Snoop Dogg, 51, was also among the performers at the historic concert. He took puffs from his blunt as you’d expect from the world’s most famous cannabis ambassador while delivering a set that spanned generations and hit an unexpected emotional high. First, he performed alongside Wiz Khalifa, 35, who would been a toddler when Snoop dropped his 1993 debut disc Doggystyle. Then, while performing his cover of Slick Rick and Doug E. Fresh’s La Di Da Di from that same album, Snoop sprung a surprise on the audience, making room for the two local hip-hop pioneers to join him onstage and bring that track home. The power of seeing Snoop, an elder statesman of hip-hop, pass the mic to the guys from the Bronx he sees as elder statesman is what this night was all about.

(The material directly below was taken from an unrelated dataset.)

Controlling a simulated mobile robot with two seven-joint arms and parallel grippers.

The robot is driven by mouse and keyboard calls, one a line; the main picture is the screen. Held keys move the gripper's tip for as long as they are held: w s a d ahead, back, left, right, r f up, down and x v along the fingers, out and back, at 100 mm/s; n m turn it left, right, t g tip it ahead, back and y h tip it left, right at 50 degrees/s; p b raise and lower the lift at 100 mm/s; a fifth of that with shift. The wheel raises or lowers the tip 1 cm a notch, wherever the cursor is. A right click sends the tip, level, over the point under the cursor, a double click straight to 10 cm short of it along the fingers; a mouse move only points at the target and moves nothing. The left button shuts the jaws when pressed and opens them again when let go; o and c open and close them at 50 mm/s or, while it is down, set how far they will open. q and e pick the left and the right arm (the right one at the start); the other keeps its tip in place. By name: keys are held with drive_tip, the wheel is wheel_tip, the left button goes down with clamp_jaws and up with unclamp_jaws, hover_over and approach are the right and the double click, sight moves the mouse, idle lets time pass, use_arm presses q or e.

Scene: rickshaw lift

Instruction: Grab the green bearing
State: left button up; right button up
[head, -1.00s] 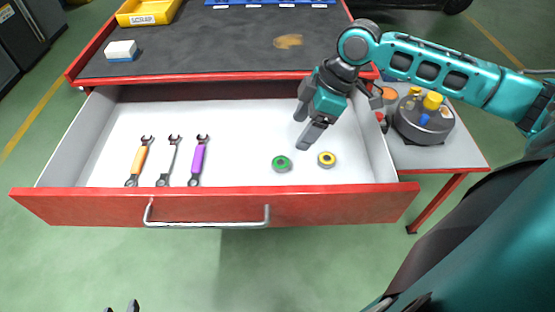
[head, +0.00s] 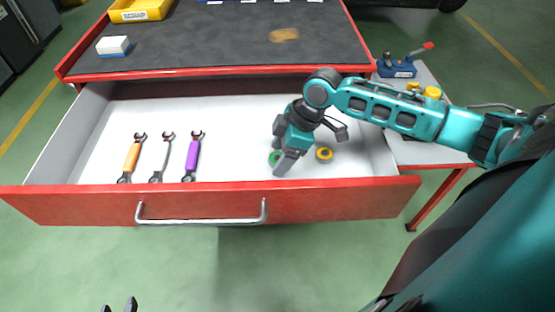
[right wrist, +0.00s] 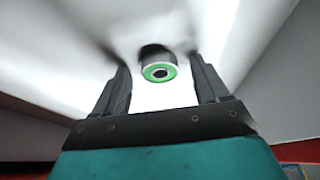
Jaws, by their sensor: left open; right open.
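The green bearing (head: 274,158) lies in the open drawer, partly hidden behind my right gripper in the head view. In the right wrist view the green bearing (right wrist: 159,71) sits between the two open fingers, a little beyond their tips. My right gripper (head: 281,166) is open and empty, pointing down into the drawer close to the bearing; it also shows in the right wrist view (right wrist: 160,80). My left gripper (head: 119,306) shows only its fingertips at the bottom edge of the head view, apart from the drawer.
A yellow bearing (head: 324,154) lies just right of the green one. Orange (head: 132,157), grey (head: 163,158) and purple (head: 193,157) wrenches lie in the drawer's left half. The red drawer front (head: 80,206) stands in front. A side table (head: 425,152) stands at right.

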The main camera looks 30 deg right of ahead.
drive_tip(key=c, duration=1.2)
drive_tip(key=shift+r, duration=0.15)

As a musical genre, hip-hop has been sensationalized as divisive, with the feuds between East Coast and West Coast rappers (Biggie vs. 2Pac, for example) grabbing the most ink. But on this night, it never felt more unified, where the pioneers shared the stage with the people they inspired and artists from coast-to-coast found community in music that has evolved into so many different styles.

Artists from Compton (Ice Cube, 54), Atlanta (T.I., 42), Chicago (Common, 51) and the rest of New York’s five boroughs (Lil’ Kim, 49, Nas, Wu-Tang, etc.) represented hip-hop at the concert while showing love specifically for the people and the place that gave them this platform.

No one did it better, however, than the Bronx’s own Fat Joe. The 52 year old’s energetic set included hits like Lean Back” before he too stepped back to make way for his local peers and elders, including Peter Gunz, 54, one half of the duo behind New York anthem Déjà Vu.

Together, Fat Joe and Gunz delivered a line from Déjà Vu that summed up the night: “If it wasn’t for the Bronx, this rap shit probably never would be going on.”